• **Objective**
Select lines where the word "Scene" appears.

• **Data for processing**
** BEGIN **
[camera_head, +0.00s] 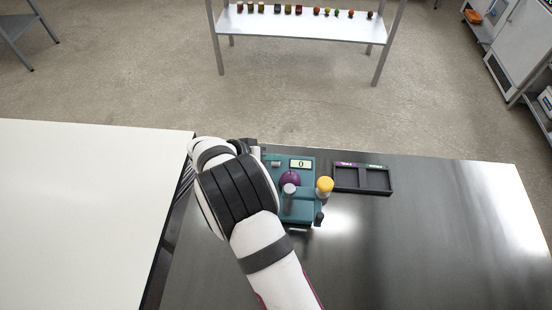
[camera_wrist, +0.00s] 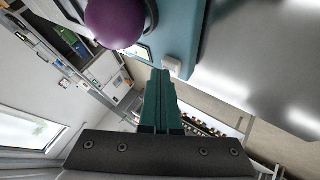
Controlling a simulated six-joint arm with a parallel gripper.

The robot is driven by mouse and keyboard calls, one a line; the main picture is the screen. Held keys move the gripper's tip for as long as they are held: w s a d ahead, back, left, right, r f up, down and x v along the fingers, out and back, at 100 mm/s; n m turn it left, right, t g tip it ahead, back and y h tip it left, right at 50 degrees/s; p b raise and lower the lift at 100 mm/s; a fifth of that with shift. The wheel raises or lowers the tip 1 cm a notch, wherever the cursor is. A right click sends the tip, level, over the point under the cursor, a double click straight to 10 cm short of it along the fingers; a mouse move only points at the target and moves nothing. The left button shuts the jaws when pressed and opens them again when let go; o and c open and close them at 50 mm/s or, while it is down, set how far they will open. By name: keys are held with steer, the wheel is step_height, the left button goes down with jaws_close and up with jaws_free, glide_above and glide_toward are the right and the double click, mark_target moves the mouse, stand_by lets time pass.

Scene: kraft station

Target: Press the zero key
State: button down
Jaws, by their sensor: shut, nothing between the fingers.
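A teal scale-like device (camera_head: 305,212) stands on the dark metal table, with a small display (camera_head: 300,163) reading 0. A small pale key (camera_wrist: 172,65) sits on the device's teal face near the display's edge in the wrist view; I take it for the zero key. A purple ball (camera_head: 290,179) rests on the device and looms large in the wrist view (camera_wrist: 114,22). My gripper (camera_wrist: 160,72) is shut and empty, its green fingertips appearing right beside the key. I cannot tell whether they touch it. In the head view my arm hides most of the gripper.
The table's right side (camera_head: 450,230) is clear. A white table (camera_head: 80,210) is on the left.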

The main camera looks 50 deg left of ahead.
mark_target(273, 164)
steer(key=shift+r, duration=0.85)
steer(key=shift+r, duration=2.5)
** END **
** BEGIN **
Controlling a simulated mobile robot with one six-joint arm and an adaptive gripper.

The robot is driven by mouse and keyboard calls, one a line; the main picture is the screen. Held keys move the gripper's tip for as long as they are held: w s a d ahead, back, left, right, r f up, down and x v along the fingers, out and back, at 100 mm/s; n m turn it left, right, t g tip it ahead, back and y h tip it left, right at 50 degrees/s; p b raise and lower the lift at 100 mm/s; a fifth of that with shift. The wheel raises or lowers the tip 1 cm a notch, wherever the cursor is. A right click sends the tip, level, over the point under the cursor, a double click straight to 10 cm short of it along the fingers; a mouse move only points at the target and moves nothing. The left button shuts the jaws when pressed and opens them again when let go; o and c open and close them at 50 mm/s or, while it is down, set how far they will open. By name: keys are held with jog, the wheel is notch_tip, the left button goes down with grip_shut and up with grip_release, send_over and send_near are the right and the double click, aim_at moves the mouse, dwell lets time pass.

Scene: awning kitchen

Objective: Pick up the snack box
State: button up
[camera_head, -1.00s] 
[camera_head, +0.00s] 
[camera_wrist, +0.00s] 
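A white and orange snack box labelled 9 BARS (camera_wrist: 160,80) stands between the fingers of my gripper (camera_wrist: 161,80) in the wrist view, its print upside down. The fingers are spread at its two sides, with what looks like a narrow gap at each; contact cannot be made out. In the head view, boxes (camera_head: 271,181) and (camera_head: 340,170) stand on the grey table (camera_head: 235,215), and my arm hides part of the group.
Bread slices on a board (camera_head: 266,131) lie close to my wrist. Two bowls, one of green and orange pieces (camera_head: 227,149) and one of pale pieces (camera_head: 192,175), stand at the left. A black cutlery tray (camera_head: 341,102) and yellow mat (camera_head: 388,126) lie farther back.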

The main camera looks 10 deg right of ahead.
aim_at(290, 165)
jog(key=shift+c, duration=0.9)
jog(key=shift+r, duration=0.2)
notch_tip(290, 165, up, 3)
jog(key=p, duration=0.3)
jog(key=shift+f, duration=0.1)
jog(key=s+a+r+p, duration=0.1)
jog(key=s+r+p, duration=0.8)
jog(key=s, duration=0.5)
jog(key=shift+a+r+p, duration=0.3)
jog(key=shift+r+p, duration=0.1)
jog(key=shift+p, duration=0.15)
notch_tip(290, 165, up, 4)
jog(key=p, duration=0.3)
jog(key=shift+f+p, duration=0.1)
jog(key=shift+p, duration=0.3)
** END **
• **Answer in full**
Scene: kraft station
Scene: awning kitchen

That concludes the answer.